La Cour de cassation a rendu une décision le 7 septembre 2022 selon laquelle l’usage, de bonne foi, du nom de famille « Croizet » dans un nom de domaine, ne constitue pas une contrefaçon de la marque « CROIZET », bien que le transfert de ce nom de domaine au profit du titulaire de la marque soit ordonné.
En l’espèce, la société CROIZET est titulaire d’une marque française verbale « CROIZET », déposée en 1987 et renouvelée, pour désigner notamment des « boissons alcooliques ».
Monsieur Léopold Croizet appartient à une famille exerçant une activité de distillerie de cognac sous le nom de famille « Croizet ». Il perpétue l’activité familiale à compter des années 1970, sous l’appellation « Pierre Croizet » et réserve en 2000 le nom de domaine « croizet.com ». Il crée la société CROIZET VINS SPIRITUEUX COGNAC en 2008, devenue la société MAISON PIERRE CROIZET en 2011, puis LA MAISON DES PIERRES en 2017, après mises en demeure de la société CROIZET.
C’est dans ce contexte que la société CROIZET a assigné Monsieur Léopold Croizet et la société LA MAISON DES PIERRES, notamment en contrefaçon de marque du fait de l’usage du nom de domaine « croizet.com ». Ce litige a été porté devant le Tribunal judiciaire de Paris, la Cour d’appel de Paris puis devant la Cour de cassation suite à un pourvoi engagé par la société CROIZET.
Dans cette décision, la Cour de cassation confirme l’application de l’exception d’homonymie en cas d’exploitation, de bonne foi, d’un nom de domaine alors même que ce dernier n’est pas mentionné à l’article L. 713-6 du code de propriété intellectuelle.
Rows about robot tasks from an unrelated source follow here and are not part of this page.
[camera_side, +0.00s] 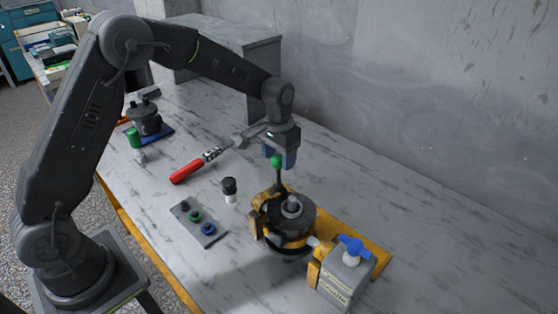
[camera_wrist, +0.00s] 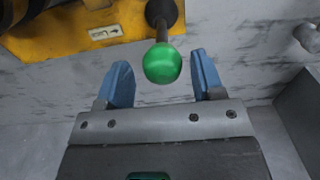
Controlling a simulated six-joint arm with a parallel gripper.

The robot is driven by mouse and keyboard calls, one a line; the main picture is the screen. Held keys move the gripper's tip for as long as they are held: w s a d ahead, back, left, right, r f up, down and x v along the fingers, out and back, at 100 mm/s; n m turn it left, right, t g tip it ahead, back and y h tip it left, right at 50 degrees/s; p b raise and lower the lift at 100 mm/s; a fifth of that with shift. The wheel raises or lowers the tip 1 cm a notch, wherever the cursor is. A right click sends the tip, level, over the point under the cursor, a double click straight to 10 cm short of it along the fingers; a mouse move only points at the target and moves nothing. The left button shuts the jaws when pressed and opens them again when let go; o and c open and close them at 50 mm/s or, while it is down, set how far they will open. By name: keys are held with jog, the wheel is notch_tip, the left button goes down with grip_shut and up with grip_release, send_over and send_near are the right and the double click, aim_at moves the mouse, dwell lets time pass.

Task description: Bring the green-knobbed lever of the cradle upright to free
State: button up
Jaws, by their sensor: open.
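The green-knobbed lever (camera_side: 277,162) rises from the back of the yellow cradle (camera_side: 375,246). In the side view its shaft looks close to upright. The cradle holds a dark round motor (camera_side: 297,222). My gripper (camera_side: 281,160) is right above the lever, its blue fingers pointing down around the knob's height. In the wrist view the green knob (camera_wrist: 163,63) lies between and just beyond the open blue fingertips (camera_wrist: 162,72), with a gap on both sides. No contact with the knob shows. The yellow cradle edge (camera_wrist: 80,40) with a white label is at the upper left.
A grey block with a blue knob (camera_side: 354,250) stands at the cradle's right. A red-handled tool (camera_side: 190,169), a black-capped white part (camera_side: 229,188) and a grey plate with coloured rings (camera_side: 198,222) lie to the left. A grey cabinet and wall stand behind. The table's right side is clear.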

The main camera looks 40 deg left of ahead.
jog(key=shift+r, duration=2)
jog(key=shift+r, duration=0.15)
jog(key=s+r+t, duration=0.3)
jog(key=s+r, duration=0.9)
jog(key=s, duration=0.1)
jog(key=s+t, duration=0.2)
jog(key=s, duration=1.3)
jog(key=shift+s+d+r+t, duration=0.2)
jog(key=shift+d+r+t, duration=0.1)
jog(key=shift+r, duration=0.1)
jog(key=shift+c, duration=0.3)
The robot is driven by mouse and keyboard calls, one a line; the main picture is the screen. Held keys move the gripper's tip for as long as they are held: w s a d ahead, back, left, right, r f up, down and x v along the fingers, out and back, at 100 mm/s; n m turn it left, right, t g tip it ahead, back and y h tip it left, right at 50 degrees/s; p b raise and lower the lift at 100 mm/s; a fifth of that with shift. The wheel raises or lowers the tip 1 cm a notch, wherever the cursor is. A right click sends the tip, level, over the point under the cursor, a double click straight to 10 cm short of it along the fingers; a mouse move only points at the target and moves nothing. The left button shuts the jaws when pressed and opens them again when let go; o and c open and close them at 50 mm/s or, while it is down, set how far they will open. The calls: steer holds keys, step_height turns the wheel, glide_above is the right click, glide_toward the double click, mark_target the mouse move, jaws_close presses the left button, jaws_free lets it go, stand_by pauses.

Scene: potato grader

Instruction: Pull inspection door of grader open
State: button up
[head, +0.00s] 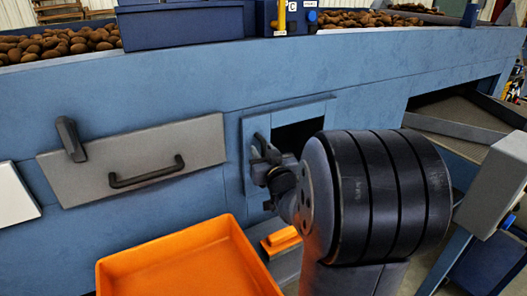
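The grader (390,70) is a long blue machine across the view. A small framed hatch in its wall has a blue panel (249,165) on its left side and a dark opening (295,135) to the right. The hatch seems partly open, but my arm covers much of it. My gripper (264,172) is small and dark in front of the hatch, at its left part. I cannot tell whether a handle is between its fingers. Left of it, a grey panel (205,142) with a black bar handle (147,178) and a dark latch (70,139) lies flat on the wall.
An orange tray (175,265) stands below, in front of the grey panel. A smaller orange item (283,239) is under my gripper. A grey box on a post (497,175) stands at the right. Potatoes (60,42) lie on top of the grader.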

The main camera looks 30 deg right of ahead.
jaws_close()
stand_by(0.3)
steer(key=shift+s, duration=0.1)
En effet, l’ancien version de ce texte, applicable en l’espèce, dispose que « l’enregistrement d’une marque ne fait pas obstacle à l’utilisation du même signe ou d’un signe similaire comme : a) dénomination sociale, nom commercial ou enseigne, lorsque cette utilisation est soit antérieure à l’enregistrement, soit le fait d’un tiers de bonne foi employant son nom patronymique […] ».
Ainsi, la Cour considère que ce nom de domaine est un signe distinctif utilisé dans la vie des affaires, au même titre que la dénomination sociale, le nom commercial et l’enseigne, précisément listés à l’article L. 713-6 du code de propriété intellectuelle. Elle confirme donc la décision de la Cour d’appel sur ce point, qui a retenu l’application de cette exception d’homonymie au profit de Monsieur CROIZET et de la société LA MAISON DES PIERRES, dans la mesure où le nom de domaine « croizet.com » est utilisé de bonne foi, notamment car les internautes sont redirigés vers le site internet « pierre.croizet.com » pour éviter tout risque de confusion. Il n’y a donc pas contrefaçon de la marque « CROIZET ».
Toutefois, il est précisé à l’article L. 713-6 du code de la propriété intellectuelle que si cette utilisation porte atteinte aux droits du titulaire de la marque, il peut demander qu'elle soit limitée ou interdite. Sur ce fondement, le transfert du nom de domaine « croizet.com » a été ordonné au profit de la société CROIZET, dans la mesure où ce nom de domaine, sans l’ajout du prénom Pierre, peut induire les consommateurs en erreur et créer une confusion avec la marque « CROIZET ». Ainsi, même si la contrefaçon est rejetée compte tenu de l’usage du nom de domaine de bonne foi, ce nom de domaine est transféré au profit de la société CROIZET.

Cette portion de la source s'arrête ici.